In my latest at the Diplomat I call for a more standardized vocabulary of naval affairs:
Navies do a poor job of developing such a nomenclature, in part because they have good reasons to avoid standardized ship designations. Civilian policymakers don’t like to hear that they’ve devoted a substantial portion of the government treasury to building a buying a light carrier (CVL); they’d prefer to think that they’ve invested state funds in an aircraft carrier comparable to those operated by the United States. On the other hand, the terms “aircraft carrier” and “destroyer” can have idiosyncratic negative political implications, pushing navies to refer to ships as “frigates” or “helicopter destroyers.”

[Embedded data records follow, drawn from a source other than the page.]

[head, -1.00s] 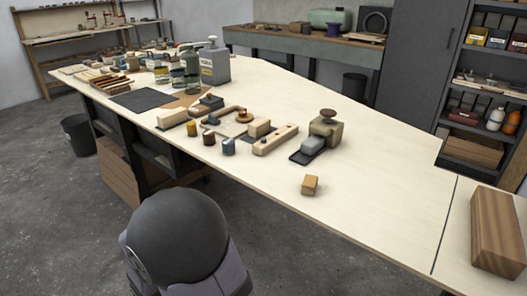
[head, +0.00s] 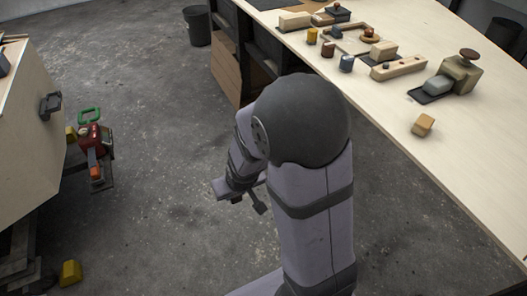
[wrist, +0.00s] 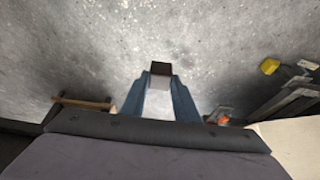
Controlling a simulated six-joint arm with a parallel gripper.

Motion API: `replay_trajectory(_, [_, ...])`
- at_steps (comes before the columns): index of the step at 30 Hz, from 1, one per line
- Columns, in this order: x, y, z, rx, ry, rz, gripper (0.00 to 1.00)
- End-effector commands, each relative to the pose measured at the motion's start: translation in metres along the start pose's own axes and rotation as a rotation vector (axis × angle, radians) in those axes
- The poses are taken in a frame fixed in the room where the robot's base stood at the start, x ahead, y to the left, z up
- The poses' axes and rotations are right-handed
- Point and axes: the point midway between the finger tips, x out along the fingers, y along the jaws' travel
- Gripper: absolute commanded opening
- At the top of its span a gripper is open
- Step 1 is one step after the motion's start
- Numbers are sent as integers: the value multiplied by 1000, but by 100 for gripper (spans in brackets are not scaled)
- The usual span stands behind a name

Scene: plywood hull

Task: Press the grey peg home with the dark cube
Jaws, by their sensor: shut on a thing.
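My gripper (wrist: 160,84) is shut on the dark cube (wrist: 161,68), which shows at the fingertips in the wrist view with bare floor beyond it. A long pale wooden block (head: 405,68) lies on the table at upper right. A small grey spot on its left part looks like the grey peg (head: 386,66); how far it stands out is too small to tell.
The table (head: 445,130) also bears an orange wooden block (head: 423,125), a stamp-like block with a knob (head: 461,72), and several small cylinders, one grey-blue (head: 347,63). A pale cabinet (head: 25,130) and a red-green object (head: 93,137) stand at left. The floor between is clear.

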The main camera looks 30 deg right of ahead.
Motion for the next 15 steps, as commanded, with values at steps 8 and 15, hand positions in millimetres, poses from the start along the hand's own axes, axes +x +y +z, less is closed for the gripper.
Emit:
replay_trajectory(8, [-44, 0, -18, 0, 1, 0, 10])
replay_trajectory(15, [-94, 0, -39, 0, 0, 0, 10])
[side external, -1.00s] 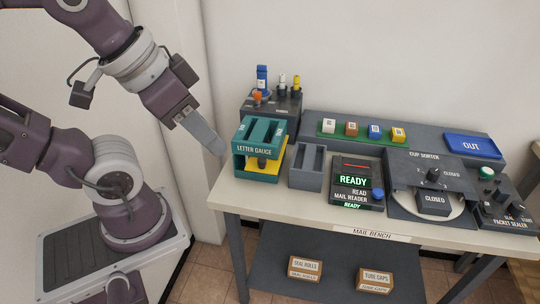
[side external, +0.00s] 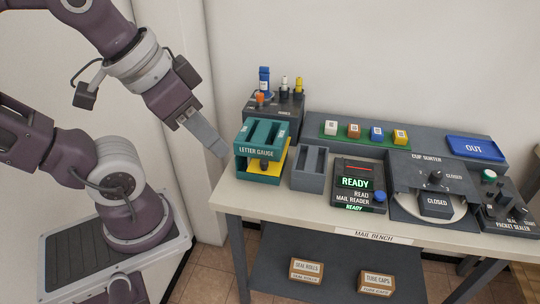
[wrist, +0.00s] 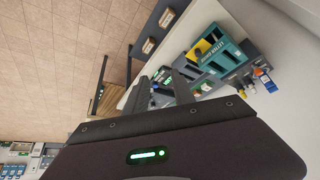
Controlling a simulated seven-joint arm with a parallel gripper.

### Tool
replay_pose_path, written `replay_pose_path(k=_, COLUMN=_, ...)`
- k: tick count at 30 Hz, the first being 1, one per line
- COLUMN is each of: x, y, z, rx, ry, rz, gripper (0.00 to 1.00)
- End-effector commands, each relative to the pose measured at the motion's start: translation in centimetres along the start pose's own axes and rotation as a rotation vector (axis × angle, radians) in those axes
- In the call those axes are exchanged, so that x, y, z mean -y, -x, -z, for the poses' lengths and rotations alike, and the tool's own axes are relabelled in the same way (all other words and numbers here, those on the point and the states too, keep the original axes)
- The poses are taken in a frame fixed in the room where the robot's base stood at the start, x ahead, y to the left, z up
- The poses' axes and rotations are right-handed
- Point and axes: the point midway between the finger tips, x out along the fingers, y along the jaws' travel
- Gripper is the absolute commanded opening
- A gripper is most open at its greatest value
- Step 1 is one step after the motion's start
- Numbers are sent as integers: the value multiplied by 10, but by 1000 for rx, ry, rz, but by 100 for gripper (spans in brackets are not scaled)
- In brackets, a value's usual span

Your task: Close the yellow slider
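The letter gauge (side external: 256,151) is a teal slotted block at the left end of the bench. A yellow slider (side external: 272,171) sits in its lower part, with a dark knob (side external: 264,164) at its front. The yellow slider also shows in the wrist view (wrist: 207,47), beside the teal gauge (wrist: 228,57). My gripper (side external: 217,149) hangs in the air left of the gauge, apart from it. In the wrist view its two fingers (wrist: 160,88) stand apart with nothing between them, so it is open.
Right of the gauge stand a grey slotted block (side external: 309,168), the mail reader (side external: 358,184) and the cup sorter (side external: 435,187). A dark holder with bottles (side external: 272,105) stands behind the gauge. The bench's left edge (side external: 226,196) is clear.

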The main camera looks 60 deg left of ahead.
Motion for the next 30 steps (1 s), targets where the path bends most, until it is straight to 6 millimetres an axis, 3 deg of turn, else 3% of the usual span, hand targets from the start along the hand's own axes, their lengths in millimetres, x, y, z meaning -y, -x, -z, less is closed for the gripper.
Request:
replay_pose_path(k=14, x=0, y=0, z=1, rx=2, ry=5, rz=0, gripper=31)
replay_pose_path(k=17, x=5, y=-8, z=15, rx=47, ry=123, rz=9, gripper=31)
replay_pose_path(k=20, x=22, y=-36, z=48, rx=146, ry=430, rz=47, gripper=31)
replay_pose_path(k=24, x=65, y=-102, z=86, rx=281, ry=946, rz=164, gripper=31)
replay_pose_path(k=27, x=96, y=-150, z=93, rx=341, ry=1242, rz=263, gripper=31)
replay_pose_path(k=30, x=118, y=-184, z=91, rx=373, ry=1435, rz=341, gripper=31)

Whatever its other merits, the Washington Naval Treaty and its follow up agreements established an international standard for ship types. By defining the terms battleship, aircraft carrier, heavy cruiser, and light cruiser, the treaty system created a warship typology that allowed relatively easy comparison across states. Giving the typology legal and normative substance surely created some odd incentives, including aJapanese effort to build fleet carriers of less than 10,000 tons and a multinational “light cruiser” competition involving ships bristling with 6” guns and displacing in excess of 10,000 tons. Nevertheless, it resulted in a system of de facto standardization, and consequently of defense acquisition transparency.